“The Life of Chuck,” opening Friday, June 13, is the newest film spawned from the mind of bestselling author Stephen King. However, unlike the horror stories he’s known for, “Chuck” is more in line with the uplifting human dramas of films such as “The Shawshank Redemption,” “The Green Mile” and “Stand By Me.” Starring Tom Hiddleston as Charles 'Chuck' Krantz, the uplifting story touches on loss, sorrow and, ultimately, hope.
Kate Siegel, a veteran of modern horror genre (“The Fall of the House of Usher,” “Hush,” “Midnight Mass”) stars as Miss Richards, a teacher who has a profound influence on young Chuck, telling him, “You contain multitudes.” In this interview, Siegel speaks about what drew her to the project and the lessons she feels viewers will be left with.
This movie is quite a bit different than a lot of the projects that you've done—“The Fall of the House of Usher” and “The Haunting of Hill House”—it’s more uplifting. What did you first think about it when you got involved?
Kate Siegal: I think it's beautifully uplifting. It's very rare for a short story to make you feel like it understands the entirety of your human life. And so, there was a sense of being understood, there was a sense of connection. There was a sense of understanding that life can be hard, but we're going to be okay. And those two things are so rare to find, and even rarer to find in a novel of short horror stories.
I really felt like it was the connection that we have with each other. As an uplifting story, this is about community. It's about how we all come together and and we're part of each other.
Kate Siegal: There's a sense of connection. You know, in this movie, there is a stripping away of communication when the internet fails or the TV fails or the phone fails. And the thing that these characters reach for is human connection, face to face conversation, and that's what gets them through the hardest times in their lives. That's a very important feeling.
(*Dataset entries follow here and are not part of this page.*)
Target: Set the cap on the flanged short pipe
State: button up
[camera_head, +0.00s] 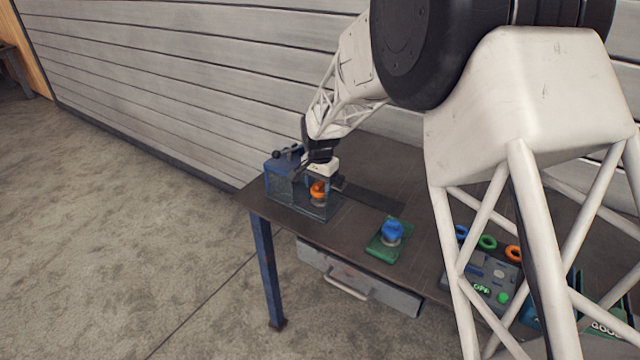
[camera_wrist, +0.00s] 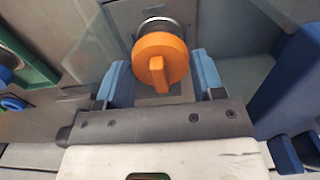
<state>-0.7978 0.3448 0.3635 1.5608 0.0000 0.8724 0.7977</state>
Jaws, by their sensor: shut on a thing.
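My gripper (camera_head: 320,178) is at the far left end of the table, pointing down. Its blue fingers (camera_wrist: 160,72) are shut on an orange cap (camera_wrist: 160,58) with a raised grip bar. The orange cap also shows in the head view (camera_head: 318,188). A silver metal pipe end (camera_wrist: 159,22) shows just beyond the cap in the wrist view. In the head view the short pipe (camera_head: 319,203) is directly under the cap, on a grey-green base plate. The cap and pipe look very close or touching; I cannot tell whether the cap is fully seated.
A blue vice-like block (camera_head: 280,178) stands close to the left of my gripper. A blue cap (camera_head: 392,230) sits on a fitting on a green plate (camera_head: 385,251) to the right. Farther right is a grey panel (camera_head: 490,270) with coloured rings. Dark tabletop (camera_head: 350,222) is clear between the stations.

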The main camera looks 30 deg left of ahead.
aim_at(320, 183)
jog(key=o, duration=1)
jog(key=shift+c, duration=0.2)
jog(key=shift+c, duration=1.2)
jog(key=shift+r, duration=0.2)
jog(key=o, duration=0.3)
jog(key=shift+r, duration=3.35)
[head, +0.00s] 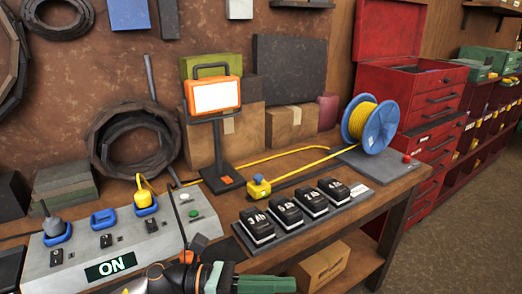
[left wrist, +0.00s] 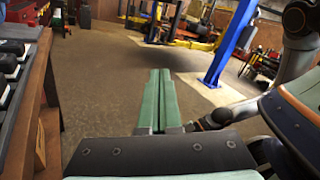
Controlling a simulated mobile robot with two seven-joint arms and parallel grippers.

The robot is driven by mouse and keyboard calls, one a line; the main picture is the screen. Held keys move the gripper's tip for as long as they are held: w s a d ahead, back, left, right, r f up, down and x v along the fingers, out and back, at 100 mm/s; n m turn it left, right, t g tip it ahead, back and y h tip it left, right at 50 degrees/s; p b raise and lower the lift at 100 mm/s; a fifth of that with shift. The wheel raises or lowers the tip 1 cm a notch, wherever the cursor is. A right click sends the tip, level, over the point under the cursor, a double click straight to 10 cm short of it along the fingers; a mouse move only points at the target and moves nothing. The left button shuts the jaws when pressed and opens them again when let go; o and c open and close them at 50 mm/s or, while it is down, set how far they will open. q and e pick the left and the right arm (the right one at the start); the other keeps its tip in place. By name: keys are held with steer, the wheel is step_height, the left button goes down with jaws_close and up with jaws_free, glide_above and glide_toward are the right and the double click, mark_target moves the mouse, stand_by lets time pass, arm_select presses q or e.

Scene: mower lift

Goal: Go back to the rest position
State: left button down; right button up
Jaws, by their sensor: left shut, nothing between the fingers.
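My left gripper (head: 284,284) shows at the bottom of the head view, just in front of the workbench's front edge. Its green fingers point right. In the left wrist view the two fingers (left wrist: 158,80) lie side by side, shut, with nothing held between them, over open floor. Grey arm links of mine show at the right of the left wrist view. My right gripper is not visible in either view.
The workbench (head: 365,205) carries a grey panel with an ON display (head: 111,266), a lit lamp (head: 213,96), black batteries (head: 286,209) and a blue cable reel (head: 371,124). A red tool cabinet (head: 430,95) stands right. A blue lift post (left wrist: 232,42) rises beyond clear floor.

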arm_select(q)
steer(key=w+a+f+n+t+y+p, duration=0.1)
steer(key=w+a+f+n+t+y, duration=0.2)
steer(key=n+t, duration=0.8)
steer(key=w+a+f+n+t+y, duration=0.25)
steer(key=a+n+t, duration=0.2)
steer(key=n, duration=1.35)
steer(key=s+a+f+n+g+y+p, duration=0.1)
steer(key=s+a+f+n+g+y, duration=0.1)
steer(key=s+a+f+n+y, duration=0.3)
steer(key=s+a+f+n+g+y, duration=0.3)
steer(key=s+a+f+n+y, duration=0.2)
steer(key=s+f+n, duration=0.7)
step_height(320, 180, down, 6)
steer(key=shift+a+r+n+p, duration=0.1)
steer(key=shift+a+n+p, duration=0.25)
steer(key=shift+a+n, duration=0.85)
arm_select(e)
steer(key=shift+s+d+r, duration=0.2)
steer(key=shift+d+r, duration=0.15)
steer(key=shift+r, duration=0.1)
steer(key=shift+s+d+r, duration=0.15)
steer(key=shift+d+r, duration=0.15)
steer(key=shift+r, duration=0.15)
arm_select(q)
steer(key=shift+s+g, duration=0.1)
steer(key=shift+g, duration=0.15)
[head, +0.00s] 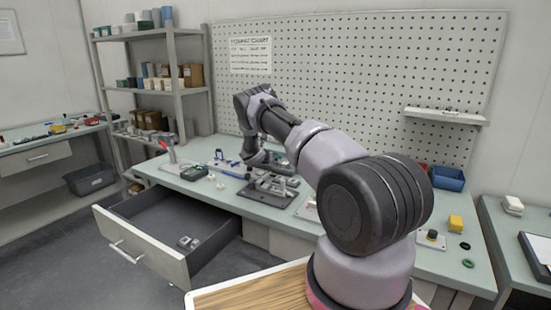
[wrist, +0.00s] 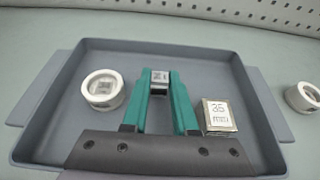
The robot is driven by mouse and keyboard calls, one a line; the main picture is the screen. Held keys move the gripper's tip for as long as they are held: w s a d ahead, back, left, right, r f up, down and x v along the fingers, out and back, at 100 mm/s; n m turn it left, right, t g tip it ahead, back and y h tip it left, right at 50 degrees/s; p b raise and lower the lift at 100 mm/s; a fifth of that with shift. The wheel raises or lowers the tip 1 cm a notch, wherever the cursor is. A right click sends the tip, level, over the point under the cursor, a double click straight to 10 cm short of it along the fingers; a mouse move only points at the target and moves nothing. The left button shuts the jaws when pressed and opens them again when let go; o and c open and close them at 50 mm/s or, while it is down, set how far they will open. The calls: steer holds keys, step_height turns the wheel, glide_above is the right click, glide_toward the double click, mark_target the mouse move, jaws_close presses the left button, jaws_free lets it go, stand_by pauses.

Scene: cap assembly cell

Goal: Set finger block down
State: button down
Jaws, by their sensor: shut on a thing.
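My gripper (wrist: 160,76) has green fingers, which are closed on a small metallic block with a dark face, the finger block (wrist: 159,87). In the wrist view the block sits between the fingertips, over a grey tray (wrist: 62,77). I cannot tell whether it touches the tray floor. In the head view my arm reaches over the workbench, and the fingertips and held block cannot be made out.
A white ring-like part (wrist: 303,97) lies right of the tray. The bench drawer (head: 145,245) is open, with small grey parts (head: 188,242) inside. A pegboard (head: 380,75) stands behind the bench.

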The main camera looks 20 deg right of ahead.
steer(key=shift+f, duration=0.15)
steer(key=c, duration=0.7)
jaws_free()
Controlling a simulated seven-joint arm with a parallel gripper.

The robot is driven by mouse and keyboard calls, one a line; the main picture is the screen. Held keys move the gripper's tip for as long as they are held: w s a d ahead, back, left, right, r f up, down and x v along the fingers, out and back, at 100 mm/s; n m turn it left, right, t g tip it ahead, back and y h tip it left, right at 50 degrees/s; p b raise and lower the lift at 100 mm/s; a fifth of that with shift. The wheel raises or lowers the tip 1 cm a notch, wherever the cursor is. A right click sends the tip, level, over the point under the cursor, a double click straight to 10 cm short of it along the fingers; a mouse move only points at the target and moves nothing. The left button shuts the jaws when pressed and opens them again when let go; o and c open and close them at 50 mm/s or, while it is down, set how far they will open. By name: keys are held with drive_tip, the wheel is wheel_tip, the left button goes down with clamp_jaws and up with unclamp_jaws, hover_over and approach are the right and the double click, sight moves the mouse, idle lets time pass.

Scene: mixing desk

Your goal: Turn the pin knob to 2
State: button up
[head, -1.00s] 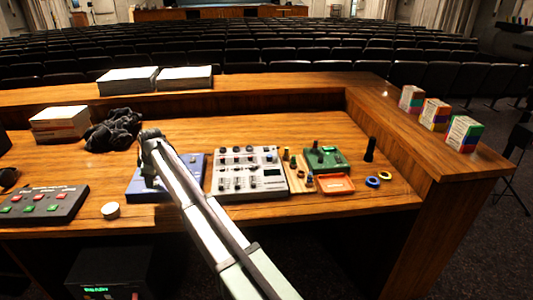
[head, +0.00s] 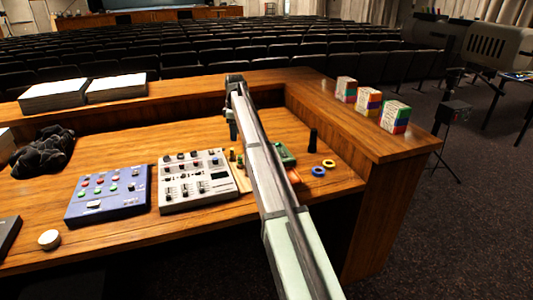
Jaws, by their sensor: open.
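I cannot make out which control is the pin knob; the knobs are too small to read. The grey mixer panel (head: 167,201) lies mid-desk with several knobs and sliders. The blue panel (head: 75,212) with coloured buttons lies to its left. To the mixer's right, a wooden peg board (head: 242,181) and a green device (head: 287,158) are partly hidden behind my arm. My gripper (head: 233,132) hangs above the desk, beyond the peg board in the picture, apart from the panels. It is open and small in view; nothing shows in it.
Small boxes (head: 368,101) stand on the raised right ledge. A black crumpled cloth (head: 42,152) lies left.

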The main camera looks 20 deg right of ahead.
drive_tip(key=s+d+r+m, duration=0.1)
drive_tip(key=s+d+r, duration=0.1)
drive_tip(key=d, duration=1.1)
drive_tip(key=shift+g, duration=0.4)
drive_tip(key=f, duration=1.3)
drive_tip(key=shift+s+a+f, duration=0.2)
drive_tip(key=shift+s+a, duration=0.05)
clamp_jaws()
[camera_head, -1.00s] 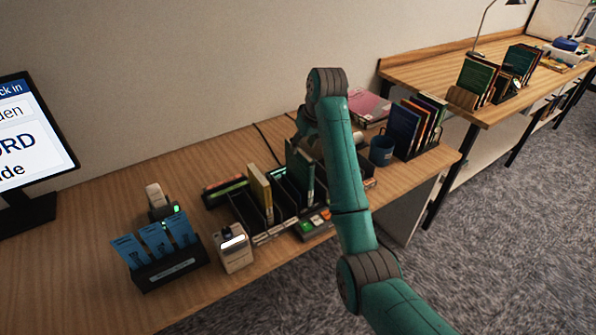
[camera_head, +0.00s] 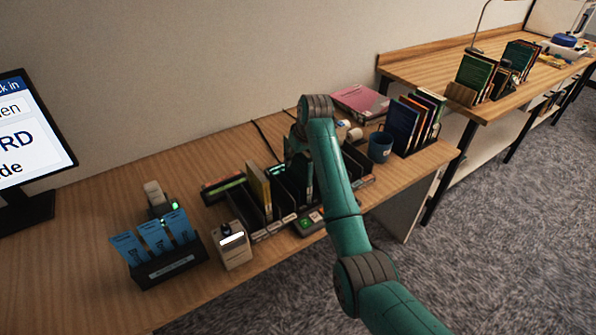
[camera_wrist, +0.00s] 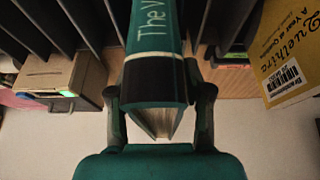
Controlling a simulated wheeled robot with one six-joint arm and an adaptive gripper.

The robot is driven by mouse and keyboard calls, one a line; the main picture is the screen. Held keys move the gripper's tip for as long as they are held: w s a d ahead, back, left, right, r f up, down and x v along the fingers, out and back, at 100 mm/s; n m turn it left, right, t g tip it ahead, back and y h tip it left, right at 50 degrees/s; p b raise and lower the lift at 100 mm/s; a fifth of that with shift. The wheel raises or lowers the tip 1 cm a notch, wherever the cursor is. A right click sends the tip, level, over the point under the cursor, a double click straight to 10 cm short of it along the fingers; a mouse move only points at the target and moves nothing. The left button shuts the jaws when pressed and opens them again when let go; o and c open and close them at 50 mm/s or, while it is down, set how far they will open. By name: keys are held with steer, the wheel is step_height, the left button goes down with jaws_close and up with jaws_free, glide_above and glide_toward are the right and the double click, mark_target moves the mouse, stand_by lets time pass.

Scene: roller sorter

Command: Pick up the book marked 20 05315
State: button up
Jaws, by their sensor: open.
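A teal book (camera_wrist: 155,78) with a white band and white lettering stands spine-up between the fingers of my gripper (camera_wrist: 158,94) in the wrist view. The fingers are open, one on each side of the book. I cannot tell whether either touches it. In the head view my arm largely hides this book and my gripper. A yellow book (camera_head: 258,188) stands to its left in the black slotted sorter (camera_head: 262,233); the wrist view shows its cover with a barcode label (camera_wrist: 285,80). I cannot read the number 20 05315 on any book.
Slot dividers stand close around the teal book. A card holder (camera_head: 170,262) and a small beige device (camera_head: 232,246) stand left of the sorter. A blue mug (camera_head: 380,147) and a rack of books (camera_head: 407,127) stand to the right. The desk's left front is clear.

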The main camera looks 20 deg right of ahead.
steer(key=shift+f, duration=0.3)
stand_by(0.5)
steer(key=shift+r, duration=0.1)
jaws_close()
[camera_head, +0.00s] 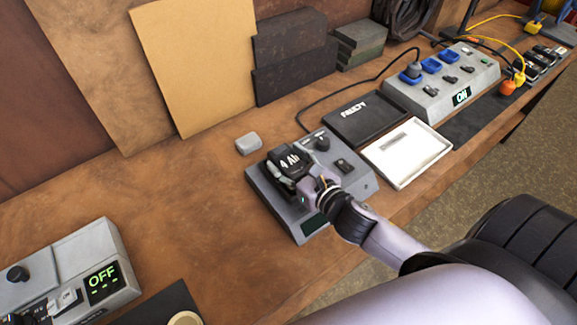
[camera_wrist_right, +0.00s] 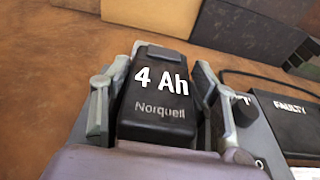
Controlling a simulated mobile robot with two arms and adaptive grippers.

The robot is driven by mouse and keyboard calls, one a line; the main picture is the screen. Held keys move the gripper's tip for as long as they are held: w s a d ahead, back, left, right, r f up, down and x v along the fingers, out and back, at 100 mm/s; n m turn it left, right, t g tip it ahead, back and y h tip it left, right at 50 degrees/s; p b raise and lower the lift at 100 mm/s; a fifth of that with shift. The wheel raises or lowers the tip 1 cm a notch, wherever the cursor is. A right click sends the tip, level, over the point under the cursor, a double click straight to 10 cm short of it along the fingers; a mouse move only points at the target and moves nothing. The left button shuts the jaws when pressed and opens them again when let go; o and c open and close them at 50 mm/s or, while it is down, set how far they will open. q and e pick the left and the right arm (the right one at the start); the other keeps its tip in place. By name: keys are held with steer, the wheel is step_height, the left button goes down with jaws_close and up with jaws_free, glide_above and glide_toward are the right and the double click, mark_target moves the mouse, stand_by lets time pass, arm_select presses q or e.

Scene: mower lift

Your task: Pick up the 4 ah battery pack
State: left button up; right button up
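The 4 Ah battery pack (camera_head: 289,161) is a black block with white "4 Ah" lettering. It sits at the left part of a grey device (camera_head: 315,226) with a knob; I cannot tell whether it is seated or slightly raised. In the right wrist view the pack (camera_wrist_right: 158,103) also reads "Norquell" and lies between both fingers. My left gripper is not in view.
A grey unit reading "ON" (camera_head: 440,82) stands farther right, one reading "OFF" (camera_head: 75,268) at lower left.

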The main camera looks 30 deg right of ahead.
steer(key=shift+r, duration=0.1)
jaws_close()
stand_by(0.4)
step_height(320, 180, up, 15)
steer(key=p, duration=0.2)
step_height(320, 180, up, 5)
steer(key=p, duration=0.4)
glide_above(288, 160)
What was the shooting schedule like? I think I read the other day that Tom didn't shoot for long as the title character. It was just surprising how short his schedule was.
Kate Siegal: Well, on some level, it's making three mini movies, and so nobody was ever there for that long, and that helped it feel like a real ensemble. People were coming together to do their section, and then they would leave, and the next group would come and have dinner together and shoot their section, and they would leave. And it really didn't feel like there was much of a hierarchy at all.
How did you feel about how Miss Richards, the teacher, connected with Chuck and kind of impacted him?
Kate Siegal: Miss Richards is based on every teacher that we've had, a teacher that everybody has had that changes their life in one year, one conversation, one moment.
Anybody can point to a teacher that really expanded the word world for them. Miss Richards is that for Chuck, but ideally she's also that for the audience. She doesn't only take Chuck in her hands and explain what Walt Whitman means by, “You contain multitudes, I contain multitudes.” But she explains to the audience what this movie means.
Did you have a teacher like that?
Kate Siegal: I did. I had a second-grade teacher named Mr. Saracen, who I remember, before that, I thought of learning as one thing, like a series of memorization that you had to do that was like eating your vegetables. After Mr. Saracen, I thought of learning as something I was lucky enough to get to do.
Well, this is a short story by Stephen King—do you have a favorite Stephen King story or project that you are familiar with?
Kate Siegal: I I absolutely adore one of his shorter novels called “The Girl Who loved Tom Gordon,” which is about a young girl who gets lost in the woods. And it is, at its essence, a story about faith and survival. And I go back to that book multiple times a year during harder times in my life.
I write from a faith background, and you referenced faith in that novel. What part would you say faith plays in “The Life of Chuck?” Because even though the world is ending, we don't see the doomsday scenario that you might see in “The Stand” or one of those other novels.
Kate Siegal: Faith in “The Life of Chuck,” I believe, takes the form of humanism, which again, is about connection and other people, and empathy and compassion. And having faith in that, in having faith in other people is what really creates the type of world we all want to live in.
What do you have coming up next?
Kate Siegal: Well, right now I'm in New York, and I am here at the Tribeca Film Festival because I directed a film, a short film, that's in the competition for the festival. And so, I'm here promoting that my moving lightly into directing, and that should be fun.
“The Life of Chuck,” directed by Mike Flanagan and starring Tom Hiddleston, Chiwetel Ejiofor, Karen Gillan, Jacob Tremblay, Mark Hamill and Kate Siegel, opens in theaters on Friday, June 13.